Give back the full material, exactly as it reads.
-- -- --
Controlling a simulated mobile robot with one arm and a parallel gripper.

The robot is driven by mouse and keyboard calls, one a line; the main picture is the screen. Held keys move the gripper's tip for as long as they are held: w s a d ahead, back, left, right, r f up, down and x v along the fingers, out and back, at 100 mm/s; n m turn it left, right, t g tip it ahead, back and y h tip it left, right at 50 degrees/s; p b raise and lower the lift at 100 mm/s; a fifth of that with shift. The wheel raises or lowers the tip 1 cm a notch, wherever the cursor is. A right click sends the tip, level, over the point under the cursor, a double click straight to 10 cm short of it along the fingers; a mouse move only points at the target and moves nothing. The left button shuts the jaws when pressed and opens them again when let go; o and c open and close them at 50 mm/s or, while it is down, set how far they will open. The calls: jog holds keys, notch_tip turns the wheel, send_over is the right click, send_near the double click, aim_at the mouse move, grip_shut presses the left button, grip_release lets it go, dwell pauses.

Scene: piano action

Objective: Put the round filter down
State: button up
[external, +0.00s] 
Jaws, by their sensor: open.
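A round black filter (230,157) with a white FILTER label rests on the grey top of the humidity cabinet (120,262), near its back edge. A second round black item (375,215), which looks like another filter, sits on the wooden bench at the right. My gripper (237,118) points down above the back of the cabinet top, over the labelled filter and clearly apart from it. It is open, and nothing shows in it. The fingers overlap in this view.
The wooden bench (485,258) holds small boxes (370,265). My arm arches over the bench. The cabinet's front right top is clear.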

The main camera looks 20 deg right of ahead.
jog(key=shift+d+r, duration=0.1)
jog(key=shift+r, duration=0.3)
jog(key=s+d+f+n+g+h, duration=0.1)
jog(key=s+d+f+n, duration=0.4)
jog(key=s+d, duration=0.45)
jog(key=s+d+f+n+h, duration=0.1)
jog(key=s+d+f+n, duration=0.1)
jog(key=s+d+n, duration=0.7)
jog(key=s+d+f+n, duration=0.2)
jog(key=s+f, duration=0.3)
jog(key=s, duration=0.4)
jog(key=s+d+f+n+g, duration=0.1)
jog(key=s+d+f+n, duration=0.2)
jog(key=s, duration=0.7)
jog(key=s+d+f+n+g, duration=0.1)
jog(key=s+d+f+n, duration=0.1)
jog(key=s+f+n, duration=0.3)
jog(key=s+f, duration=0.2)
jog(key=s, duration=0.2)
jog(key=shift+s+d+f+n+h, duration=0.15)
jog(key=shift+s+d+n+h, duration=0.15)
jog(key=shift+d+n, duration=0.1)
-- -- --
● WRITTEN RESPONSE
Controlling a simulated mobile robot with one arm and a parallel gripper.

The robot is driven by mouse and keyboard calls, one a line; the main picture is the screen. Held keys move the gripper's tip for as long as they are held: w s a d ahead, back, left, right, r f up, down and x v along the fingers, out and back, at 100 mm/s; n m turn it left, right, t g tip it ahead, back and y h tip it left, right at 50 degrees/s; p b raise and lower the lift at 100 mm/s; a fifth of that with shift. The wheel raises or lowers the tip 1 cm a notch, wherever the cursor is. A right click sends the tip, level, over the point under the cursor, a double click straight to 10 cm short of it along the fingers; a mouse move only points at the target and moves nothing. The left button shuts the jaws when pressed and opens them again when let go; o and c open and close them at 50 mm/s or, while it is down, set how far they will open. The calls: jog holds keys, notch_tip turns the wheel, send_over is the right click, send_near the double click, aim_at the mouse move, grip_shut presses the left button, grip_release lets it go, dwell pauses.

Scene: piano action

Objective: Put the round filter down
State: button up
[external, +0.00s] 
Jaws, by their sensor: open.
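A round black filter (230,157) with a white FILTER label rests on the grey top of the humidity cabinet (120,262), near its back edge. A second round black item (375,215), which looks like another filter, sits on the wooden bench at the right. My gripper (237,118) points down above the back of the cabinet top, over the labelled filter and clearly apart from it. It is open, and nothing shows in it. The fingers overlap in this view.
The wooden bench (485,258) holds small boxes (370,265). My arm arches over the bench. The cabinet's front right top is clear.

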The main camera looks 20 deg right of ahead.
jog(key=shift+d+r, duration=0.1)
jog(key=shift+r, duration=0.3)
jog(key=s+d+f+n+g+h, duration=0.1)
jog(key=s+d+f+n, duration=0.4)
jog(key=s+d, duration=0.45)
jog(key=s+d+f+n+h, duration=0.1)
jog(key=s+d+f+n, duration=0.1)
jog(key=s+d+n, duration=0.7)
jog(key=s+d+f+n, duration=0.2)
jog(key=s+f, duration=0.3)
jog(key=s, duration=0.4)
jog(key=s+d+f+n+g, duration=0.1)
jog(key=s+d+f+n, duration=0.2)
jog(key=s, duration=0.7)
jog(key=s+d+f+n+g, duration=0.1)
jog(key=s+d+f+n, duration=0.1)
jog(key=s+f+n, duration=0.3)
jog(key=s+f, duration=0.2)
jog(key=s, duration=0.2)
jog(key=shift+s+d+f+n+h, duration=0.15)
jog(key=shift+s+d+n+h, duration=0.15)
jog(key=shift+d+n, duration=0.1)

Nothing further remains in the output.